Re: [Bug 18485] Change DTMF API to be on PeerConnection from Randell Jesup on 2012-08-15 (public-webrtc@w3.org from August 2012)

From: Randell Jesup <randell-ietf@jesup.org>
Date: Wed, 15 Aug 2012 17:20:45 -0400
To: public-webrtc@w3.org
Message-ID: <502C12AD.8070505@jesup.org>
On 8/15/2012 12:03 PM, Martin Thomson wrote:
> On 15 August 2012 01:38,  <bugzilla@jessica.w3.org> wrote:
>> --- Comment #5 from Harald Alvestrand <harald@alvestrand.no> 2012-08-15 08:38:15 UTC ---
>> Based on further discussion, a need has been identified to play back tones in
>> synchronity with the DTMF signals going out.
> I've been following this, but I didn't reach that conclusion.
>
> Providing audio feedback to a user when a button is pressed is
> commonplace and evidently useful for some applications.  (Personally,
> I find it irritating - the first customization I make on any PC is to
> turn of all forms of audible feedback.)
>
> That doesn't immediately mean that adding audible feedback to another
> media stream is an obvious conclusion.  The only argument presented
> for synchronization was to make echo cancellation easier to implement.

It isn't that echo cancellation is easier to implement really - it's 
that if the app is responsible for it, you can't really guarantee that 
the tone won't leak into the outgoing stream, even if echo cancellation 
is in the OS driver.  (If the app makes the tone short, and slightly 
delayed, it will likely fall within the "don't listen to the mic" 
timeframe - but this is rather clownshoes for the app to have to work 
around this for a common case.)

If the app stays away from freqs near DTMF tones, it might not be a big 
problem, though the many people like to make them generate "correct" 
DTMF tones because some people use them as feedback they typed numbers 
correctly on a keypad.

Also, if you want to implement (at some point in the future) a 
start/stop setup (for long presses), it may be good to have this API.

All that said: not a huge deal, and only of any import for interacting 
with IVR systems.  (For example, some security IVR systems have you call 
in, and you can control which camera and camera positions by keypad - 
press-and-hold to pan for example.

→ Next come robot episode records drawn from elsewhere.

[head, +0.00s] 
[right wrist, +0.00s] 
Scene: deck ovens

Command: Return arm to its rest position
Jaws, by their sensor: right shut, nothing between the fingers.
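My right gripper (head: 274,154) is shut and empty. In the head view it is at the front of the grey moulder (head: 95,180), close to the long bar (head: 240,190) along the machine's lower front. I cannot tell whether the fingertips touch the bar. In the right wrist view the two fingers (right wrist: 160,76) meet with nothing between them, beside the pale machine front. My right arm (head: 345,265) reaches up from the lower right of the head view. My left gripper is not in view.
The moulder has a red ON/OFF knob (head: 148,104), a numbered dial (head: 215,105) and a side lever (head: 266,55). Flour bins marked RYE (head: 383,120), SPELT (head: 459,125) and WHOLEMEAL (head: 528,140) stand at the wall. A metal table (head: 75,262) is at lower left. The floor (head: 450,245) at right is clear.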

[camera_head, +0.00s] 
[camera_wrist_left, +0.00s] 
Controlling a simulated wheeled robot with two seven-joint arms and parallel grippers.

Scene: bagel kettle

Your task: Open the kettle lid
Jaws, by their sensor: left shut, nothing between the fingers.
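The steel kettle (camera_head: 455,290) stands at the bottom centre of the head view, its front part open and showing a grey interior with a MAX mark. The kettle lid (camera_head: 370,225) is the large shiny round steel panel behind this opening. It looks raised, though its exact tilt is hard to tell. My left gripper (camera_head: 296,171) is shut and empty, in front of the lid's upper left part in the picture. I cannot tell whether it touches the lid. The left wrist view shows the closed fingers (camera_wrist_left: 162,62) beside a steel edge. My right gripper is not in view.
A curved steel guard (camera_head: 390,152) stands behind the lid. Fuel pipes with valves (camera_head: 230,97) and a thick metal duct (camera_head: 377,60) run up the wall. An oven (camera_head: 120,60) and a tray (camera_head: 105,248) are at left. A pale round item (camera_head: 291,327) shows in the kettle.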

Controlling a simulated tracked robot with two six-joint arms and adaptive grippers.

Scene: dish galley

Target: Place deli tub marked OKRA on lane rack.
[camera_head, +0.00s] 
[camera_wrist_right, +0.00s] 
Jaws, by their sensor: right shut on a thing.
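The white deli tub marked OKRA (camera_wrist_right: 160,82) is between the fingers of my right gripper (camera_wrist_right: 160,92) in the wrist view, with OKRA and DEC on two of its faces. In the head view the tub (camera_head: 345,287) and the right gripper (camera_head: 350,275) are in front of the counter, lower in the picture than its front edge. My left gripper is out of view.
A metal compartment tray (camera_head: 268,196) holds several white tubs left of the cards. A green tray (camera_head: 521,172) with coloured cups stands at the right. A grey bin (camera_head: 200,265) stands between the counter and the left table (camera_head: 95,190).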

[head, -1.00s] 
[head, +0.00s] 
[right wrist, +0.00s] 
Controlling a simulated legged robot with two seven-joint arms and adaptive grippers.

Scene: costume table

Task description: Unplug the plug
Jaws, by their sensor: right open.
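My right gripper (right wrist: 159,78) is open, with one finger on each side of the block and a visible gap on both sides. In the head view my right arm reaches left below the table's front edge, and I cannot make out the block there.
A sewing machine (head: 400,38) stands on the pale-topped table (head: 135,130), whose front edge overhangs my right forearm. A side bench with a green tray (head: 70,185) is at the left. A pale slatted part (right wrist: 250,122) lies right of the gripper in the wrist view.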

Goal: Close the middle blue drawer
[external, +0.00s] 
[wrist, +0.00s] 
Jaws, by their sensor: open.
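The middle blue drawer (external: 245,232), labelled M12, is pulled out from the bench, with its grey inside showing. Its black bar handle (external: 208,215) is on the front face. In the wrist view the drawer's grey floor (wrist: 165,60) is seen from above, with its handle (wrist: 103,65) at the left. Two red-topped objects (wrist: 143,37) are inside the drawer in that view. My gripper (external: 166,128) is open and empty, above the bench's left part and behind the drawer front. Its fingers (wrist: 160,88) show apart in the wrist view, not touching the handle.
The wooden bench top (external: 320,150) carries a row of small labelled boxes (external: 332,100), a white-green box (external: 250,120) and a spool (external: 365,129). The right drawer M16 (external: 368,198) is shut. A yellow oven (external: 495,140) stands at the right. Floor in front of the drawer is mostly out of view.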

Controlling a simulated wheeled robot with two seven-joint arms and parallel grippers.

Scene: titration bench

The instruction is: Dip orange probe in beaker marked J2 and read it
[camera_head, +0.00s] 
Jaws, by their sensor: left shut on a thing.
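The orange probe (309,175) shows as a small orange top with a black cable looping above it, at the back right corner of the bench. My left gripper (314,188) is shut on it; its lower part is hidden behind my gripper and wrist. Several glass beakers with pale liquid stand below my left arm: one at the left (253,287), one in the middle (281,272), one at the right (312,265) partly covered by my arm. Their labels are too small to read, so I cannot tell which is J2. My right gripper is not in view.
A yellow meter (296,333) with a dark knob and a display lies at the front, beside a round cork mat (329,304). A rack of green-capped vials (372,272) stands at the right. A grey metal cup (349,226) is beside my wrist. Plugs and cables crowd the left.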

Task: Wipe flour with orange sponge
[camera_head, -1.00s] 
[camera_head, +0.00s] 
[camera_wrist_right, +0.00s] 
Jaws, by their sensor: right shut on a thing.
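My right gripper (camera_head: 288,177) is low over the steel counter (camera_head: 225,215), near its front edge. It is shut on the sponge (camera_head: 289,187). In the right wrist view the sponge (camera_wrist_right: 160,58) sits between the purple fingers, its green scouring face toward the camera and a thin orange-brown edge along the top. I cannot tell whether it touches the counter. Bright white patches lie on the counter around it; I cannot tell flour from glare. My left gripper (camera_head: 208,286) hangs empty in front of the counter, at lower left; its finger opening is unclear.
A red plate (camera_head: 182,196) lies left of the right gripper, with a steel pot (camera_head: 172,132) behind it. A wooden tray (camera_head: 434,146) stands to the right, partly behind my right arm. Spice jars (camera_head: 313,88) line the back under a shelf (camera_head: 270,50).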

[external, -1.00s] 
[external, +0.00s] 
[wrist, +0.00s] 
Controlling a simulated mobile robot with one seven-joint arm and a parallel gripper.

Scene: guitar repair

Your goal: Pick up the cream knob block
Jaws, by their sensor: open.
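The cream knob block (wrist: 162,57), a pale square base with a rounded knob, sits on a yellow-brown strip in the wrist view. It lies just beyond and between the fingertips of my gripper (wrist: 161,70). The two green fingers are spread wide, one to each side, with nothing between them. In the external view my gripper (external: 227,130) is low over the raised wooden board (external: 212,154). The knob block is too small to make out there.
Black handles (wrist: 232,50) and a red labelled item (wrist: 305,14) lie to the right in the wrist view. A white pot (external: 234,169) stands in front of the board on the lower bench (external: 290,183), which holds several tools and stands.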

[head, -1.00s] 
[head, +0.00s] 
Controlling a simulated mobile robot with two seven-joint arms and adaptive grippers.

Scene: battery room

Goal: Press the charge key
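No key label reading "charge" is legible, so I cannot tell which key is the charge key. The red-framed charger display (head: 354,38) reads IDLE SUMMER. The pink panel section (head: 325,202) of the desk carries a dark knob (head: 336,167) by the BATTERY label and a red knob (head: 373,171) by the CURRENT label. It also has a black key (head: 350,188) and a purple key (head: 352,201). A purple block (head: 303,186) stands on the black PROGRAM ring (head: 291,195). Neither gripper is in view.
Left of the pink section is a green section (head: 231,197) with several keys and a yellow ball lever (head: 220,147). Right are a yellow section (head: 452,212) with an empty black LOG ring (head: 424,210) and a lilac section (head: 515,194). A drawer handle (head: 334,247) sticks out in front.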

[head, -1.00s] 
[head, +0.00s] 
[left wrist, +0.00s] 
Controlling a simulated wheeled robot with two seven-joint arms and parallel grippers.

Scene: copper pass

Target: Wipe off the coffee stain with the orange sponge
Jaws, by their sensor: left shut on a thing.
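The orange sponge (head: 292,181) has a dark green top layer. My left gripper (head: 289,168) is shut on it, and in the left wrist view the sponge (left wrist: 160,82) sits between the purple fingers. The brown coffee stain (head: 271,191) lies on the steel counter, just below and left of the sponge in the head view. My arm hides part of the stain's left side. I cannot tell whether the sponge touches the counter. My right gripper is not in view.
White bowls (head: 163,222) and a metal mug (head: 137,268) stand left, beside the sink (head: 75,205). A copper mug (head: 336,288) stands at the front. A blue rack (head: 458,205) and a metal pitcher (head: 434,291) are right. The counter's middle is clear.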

Edge usecase, but real.)     The main 
case for worrying about this is normal PSTN gateway interop calling 
normal voice IVRs like Dr's office, Expedia, etc, etc, etc.

If we punt on it (and we can) we'll need to strongly suggest they stay 
well away from DTMF tones and give suggestions for duration and timing  
(I've even seen user speech recognized as DTMF at times.) And if they 
don't stay away from DTMF, it may fail (extra presses) in some 
situations randomly.  And we'll need to standardize (or give strong 
recommendations) on tone times to webrtc implementers.


>   Given that this is only one potential source of sounds that could
> cause echo, I'm not sure how this actually makes it easier anyhow.
>
> If we wanted synchronization with an incoming stream, wouldn't that be
> based on when the remote peer heard the tones and not when we sent
> them?  That's the only other reason for that level of synchronization
> I can imagine (and it's an awful reason if you start thinking about
> corner cases).
>
> --Martin

-- 
Randell Jesup
randell-ietf@jesup.org
Received on Wednesday, 15 August 2012 21:21:21 UTC